[INFORMATION PROVIDED start]

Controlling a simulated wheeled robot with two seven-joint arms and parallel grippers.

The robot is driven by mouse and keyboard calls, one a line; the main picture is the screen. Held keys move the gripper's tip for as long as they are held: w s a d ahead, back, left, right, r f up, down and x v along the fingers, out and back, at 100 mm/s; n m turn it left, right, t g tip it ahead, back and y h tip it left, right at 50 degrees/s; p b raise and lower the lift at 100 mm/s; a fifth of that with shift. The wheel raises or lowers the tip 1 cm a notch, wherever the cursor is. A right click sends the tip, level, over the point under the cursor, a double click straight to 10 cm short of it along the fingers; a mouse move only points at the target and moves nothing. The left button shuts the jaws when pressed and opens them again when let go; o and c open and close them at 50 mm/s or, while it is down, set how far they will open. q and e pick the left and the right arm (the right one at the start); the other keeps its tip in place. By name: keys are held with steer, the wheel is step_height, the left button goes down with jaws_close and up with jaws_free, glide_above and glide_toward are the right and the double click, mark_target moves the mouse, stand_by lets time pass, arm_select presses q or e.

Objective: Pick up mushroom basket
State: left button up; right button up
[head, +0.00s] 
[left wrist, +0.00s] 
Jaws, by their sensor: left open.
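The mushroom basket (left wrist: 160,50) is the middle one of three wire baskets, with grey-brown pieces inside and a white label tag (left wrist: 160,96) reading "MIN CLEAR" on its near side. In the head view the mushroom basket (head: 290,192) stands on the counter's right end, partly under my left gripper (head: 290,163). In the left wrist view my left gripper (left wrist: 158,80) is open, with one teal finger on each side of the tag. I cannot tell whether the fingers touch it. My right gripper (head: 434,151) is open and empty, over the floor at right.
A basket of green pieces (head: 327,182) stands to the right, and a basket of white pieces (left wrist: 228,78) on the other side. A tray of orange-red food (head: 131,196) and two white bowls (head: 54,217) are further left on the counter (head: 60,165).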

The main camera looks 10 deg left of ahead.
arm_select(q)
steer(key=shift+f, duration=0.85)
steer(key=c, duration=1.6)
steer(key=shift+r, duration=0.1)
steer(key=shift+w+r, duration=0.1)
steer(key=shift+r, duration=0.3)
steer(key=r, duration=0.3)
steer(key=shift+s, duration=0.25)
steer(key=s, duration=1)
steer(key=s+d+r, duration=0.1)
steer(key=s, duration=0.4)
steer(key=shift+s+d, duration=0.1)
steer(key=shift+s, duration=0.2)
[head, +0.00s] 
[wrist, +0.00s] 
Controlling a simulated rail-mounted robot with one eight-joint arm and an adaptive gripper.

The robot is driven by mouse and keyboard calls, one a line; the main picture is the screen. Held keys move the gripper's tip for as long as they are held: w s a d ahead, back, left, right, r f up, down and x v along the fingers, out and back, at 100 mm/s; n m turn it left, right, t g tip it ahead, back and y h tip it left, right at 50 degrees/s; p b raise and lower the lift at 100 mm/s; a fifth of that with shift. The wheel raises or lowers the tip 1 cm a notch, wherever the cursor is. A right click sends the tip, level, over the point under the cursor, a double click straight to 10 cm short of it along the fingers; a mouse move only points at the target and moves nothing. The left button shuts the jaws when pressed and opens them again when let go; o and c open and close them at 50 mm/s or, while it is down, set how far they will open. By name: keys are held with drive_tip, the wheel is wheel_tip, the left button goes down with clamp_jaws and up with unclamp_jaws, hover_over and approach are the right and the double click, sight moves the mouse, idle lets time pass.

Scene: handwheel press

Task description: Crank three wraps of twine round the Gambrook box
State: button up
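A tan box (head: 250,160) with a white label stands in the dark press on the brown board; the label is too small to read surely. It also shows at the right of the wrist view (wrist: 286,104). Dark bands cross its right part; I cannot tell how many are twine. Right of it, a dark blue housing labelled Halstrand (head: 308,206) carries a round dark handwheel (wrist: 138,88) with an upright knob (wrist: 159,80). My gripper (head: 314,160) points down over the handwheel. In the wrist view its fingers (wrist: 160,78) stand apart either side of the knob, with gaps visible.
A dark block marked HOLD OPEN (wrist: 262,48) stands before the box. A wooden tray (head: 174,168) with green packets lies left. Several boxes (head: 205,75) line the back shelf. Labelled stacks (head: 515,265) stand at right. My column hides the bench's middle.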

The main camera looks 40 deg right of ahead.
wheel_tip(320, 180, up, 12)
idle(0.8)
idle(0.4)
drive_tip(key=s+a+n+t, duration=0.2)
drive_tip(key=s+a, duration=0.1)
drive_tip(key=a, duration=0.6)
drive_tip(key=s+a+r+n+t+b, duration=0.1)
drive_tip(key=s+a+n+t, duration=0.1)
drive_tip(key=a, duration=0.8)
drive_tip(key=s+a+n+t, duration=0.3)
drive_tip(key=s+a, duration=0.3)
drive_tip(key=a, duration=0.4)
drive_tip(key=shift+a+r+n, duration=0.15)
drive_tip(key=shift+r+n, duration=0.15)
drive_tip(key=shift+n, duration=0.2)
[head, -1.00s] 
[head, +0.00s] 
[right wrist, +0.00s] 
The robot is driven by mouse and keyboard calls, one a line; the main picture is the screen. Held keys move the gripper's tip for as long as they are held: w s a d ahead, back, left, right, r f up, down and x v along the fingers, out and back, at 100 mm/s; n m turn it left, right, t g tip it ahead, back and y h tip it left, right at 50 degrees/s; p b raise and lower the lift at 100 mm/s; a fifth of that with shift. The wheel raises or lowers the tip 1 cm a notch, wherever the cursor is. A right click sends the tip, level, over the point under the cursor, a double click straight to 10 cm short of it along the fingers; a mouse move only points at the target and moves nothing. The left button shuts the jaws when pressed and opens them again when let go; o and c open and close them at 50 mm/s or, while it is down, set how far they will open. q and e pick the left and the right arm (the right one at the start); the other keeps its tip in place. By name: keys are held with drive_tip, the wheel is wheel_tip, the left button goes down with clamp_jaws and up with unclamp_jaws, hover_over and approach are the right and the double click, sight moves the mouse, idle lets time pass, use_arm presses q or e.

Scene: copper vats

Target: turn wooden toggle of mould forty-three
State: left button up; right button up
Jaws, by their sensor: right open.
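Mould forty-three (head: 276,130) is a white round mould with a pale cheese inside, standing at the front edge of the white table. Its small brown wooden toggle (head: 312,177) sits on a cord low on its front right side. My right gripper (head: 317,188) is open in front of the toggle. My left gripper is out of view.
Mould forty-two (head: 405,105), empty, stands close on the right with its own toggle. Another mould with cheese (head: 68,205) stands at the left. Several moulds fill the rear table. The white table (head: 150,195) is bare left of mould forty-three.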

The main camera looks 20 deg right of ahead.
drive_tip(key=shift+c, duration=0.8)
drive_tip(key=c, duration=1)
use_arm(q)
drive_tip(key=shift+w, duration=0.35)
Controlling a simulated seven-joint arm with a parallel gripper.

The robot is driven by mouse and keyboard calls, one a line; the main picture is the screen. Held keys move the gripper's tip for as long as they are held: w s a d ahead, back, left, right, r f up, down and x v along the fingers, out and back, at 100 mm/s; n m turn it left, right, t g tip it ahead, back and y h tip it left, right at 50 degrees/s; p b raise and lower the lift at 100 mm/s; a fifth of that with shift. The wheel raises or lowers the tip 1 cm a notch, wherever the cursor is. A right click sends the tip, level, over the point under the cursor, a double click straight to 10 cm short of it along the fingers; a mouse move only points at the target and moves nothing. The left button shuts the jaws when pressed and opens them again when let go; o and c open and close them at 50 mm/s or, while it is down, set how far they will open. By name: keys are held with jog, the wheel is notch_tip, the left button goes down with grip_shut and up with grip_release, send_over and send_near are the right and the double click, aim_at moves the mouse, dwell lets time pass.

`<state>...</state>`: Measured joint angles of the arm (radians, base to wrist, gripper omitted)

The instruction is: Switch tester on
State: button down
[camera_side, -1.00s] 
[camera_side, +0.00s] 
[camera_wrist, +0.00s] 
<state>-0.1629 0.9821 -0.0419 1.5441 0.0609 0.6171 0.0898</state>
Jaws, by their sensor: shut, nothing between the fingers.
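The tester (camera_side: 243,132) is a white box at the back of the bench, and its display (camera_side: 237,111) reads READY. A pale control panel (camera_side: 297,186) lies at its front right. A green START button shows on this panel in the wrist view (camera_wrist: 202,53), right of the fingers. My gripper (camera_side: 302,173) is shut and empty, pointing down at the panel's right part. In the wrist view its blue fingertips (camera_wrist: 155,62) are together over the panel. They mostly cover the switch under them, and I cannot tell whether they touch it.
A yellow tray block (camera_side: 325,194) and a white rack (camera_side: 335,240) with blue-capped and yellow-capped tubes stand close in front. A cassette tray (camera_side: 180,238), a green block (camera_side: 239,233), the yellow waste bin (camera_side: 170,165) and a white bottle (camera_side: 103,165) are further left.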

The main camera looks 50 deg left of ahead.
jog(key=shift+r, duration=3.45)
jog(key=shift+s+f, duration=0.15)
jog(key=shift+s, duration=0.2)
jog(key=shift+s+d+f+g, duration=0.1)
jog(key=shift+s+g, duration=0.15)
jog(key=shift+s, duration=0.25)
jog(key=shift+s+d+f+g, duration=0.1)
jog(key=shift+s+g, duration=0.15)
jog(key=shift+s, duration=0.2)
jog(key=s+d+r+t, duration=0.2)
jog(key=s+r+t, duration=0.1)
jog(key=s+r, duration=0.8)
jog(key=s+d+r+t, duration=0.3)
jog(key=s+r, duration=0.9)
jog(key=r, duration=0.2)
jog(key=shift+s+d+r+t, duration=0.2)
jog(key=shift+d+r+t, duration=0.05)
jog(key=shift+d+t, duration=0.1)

[INFORMATION PROVIDED end]

GOAL OF THE EXERCISE: Look over the material above and show each line where "simulated" appears.

ANSWER:
Controlling a simulated wheeled robot with two seven-joint arms and parallel grippers.
Controlling a simulated rail-mounted robot with one eight-joint arm and an adaptive gripper.
Controlling a simulated seven-joint arm with a parallel gripper.

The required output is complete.